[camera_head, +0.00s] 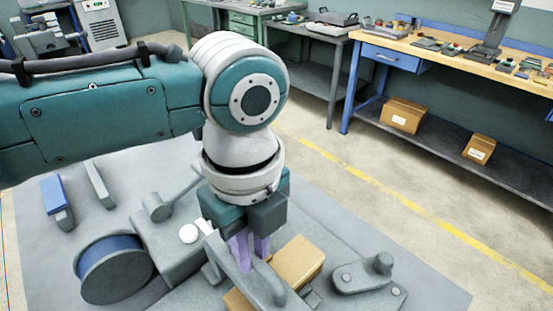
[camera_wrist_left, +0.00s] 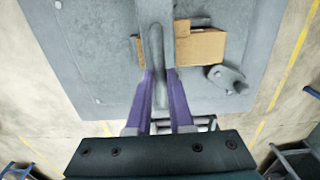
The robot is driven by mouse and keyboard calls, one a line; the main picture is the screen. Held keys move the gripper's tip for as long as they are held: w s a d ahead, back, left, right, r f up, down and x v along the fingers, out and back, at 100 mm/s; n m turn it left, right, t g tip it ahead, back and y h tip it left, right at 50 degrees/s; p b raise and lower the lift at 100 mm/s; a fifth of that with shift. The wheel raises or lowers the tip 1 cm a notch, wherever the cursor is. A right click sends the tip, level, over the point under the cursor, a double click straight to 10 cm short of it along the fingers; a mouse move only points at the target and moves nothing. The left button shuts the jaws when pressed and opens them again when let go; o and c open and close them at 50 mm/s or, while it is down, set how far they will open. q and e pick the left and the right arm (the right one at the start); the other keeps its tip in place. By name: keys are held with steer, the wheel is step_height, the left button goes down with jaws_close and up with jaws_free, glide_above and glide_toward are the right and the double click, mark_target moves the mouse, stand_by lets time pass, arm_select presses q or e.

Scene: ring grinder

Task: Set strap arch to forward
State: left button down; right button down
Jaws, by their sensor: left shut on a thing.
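The strap arch (camera_head: 262,283) is a long grey bar that passes over a tan block (camera_head: 298,262) on the grey machine. In the left wrist view the arch (camera_wrist_left: 156,48) runs up between my fingers, with the tan block (camera_wrist_left: 200,47) showing on both sides of it. My left gripper (camera_head: 249,255) points down from above, its purple fingers shut on the arch. In the wrist view the fingers (camera_wrist_left: 160,88) lie on either side of the bar. My gripper and wrist hide part of the arch in the head view. My right gripper does not show.
A blue-sided wheel (camera_head: 113,270) stands left of the arch. A grey lever with a white knob (camera_head: 189,233) is close to my gripper. A grey bracket (camera_head: 368,276) sits to the right. Workbenches (camera_head: 450,60) stand behind, and the floor between is clear.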

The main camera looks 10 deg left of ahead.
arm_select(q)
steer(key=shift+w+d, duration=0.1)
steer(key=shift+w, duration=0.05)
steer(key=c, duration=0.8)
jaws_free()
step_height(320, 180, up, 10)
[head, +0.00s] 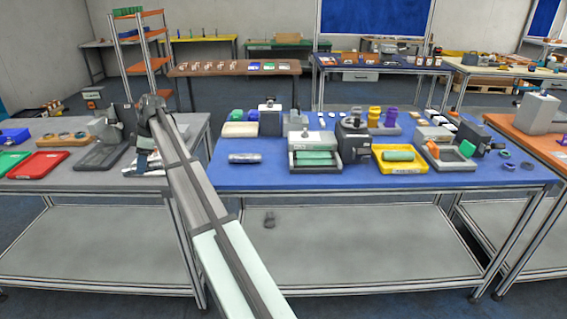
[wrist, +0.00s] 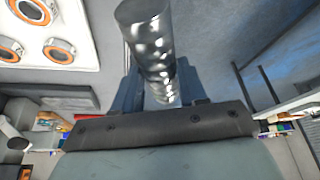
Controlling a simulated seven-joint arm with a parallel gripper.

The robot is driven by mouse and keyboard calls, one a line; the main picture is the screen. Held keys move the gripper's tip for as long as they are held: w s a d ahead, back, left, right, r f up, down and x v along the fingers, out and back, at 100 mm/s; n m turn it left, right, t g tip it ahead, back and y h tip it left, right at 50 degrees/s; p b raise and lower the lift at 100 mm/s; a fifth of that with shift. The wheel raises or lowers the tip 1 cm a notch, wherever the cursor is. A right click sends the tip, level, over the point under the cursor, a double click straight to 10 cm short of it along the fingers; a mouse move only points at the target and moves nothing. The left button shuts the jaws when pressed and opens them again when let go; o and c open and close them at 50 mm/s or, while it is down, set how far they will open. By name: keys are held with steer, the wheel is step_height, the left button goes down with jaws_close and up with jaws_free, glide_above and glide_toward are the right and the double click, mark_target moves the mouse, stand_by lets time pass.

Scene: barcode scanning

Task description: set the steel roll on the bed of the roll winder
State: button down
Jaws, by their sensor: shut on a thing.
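My gripper (wrist: 152,88) is shut on a shiny steel roll (wrist: 148,40), which sticks out from between the fingers in the wrist view. In the head view my arm reaches over the right part of the left grey table, and the roll in the gripper cannot be made out there. Another silvery roll (head: 244,158) lies on the left front of the blue table. A grey machine (head: 314,139) with a green cylinder-like part (head: 315,158) in its front stands on the blue table. I cannot tell for sure whether it is the roll winder.
A yellow tray (head: 401,168) with a green roll (head: 398,155) stands right of the machine, beside a dark boxy device (head: 352,138). The blue table's front strip is mostly clear.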

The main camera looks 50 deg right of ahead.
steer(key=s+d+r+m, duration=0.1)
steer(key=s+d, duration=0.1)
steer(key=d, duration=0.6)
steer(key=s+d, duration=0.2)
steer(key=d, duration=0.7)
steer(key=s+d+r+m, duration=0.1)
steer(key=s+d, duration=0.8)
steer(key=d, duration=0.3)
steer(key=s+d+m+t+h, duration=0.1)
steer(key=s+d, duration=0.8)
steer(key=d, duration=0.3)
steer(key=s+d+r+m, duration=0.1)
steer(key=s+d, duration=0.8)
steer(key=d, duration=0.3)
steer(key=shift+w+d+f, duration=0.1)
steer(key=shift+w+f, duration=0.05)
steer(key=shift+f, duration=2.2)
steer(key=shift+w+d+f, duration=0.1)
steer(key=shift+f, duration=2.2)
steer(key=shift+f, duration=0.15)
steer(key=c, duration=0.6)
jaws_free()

################

• _Exercise_:
Pictures do not belong in the copy. Repeat only the lines from the top of the records through the line containing "State: left button down; right button down".

• _Answer to this exercise_:
[camera_head, +0.00s] 
[camera_wrist_left, +0.00s] 
The robot is driven by mouse and keyboard calls, one a line; the main picture is the screen. Held keys move the gripper's tip for as long as they are held: w s a d ahead, back, left, right, r f up, down and x v along the fingers, out and back, at 100 mm/s; n m turn it left, right, t g tip it ahead, back and y h tip it left, right at 50 degrees/s; p b raise and lower the lift at 100 mm/s; a fifth of that with shift. The wheel raises or lowers the tip 1 cm a notch, wherever the cursor is. A right click sends the tip, level, over the point under the cursor, a double click straight to 10 cm short of it along the fingers; a mouse move only points at the target and moves nothing. The left button shuts the jaws when pressed and opens them again when let go; o and c open and close them at 50 mm/s or, while it is down, set how far they will open. q and e pick the left and the right arm (the right one at the start); the other keeps its tip in place. By name: keys are held with steer, the wheel is step_height, the left button goes down with jaws_close and up with jaws_free, glide_above and glide_toward are the right and the double click, mark_target moves the mouse, stand_by lets time pass, arm_select presses q or e.

Scene: ring grinder

Task: Set strap arch to forward
State: left button down; right button down

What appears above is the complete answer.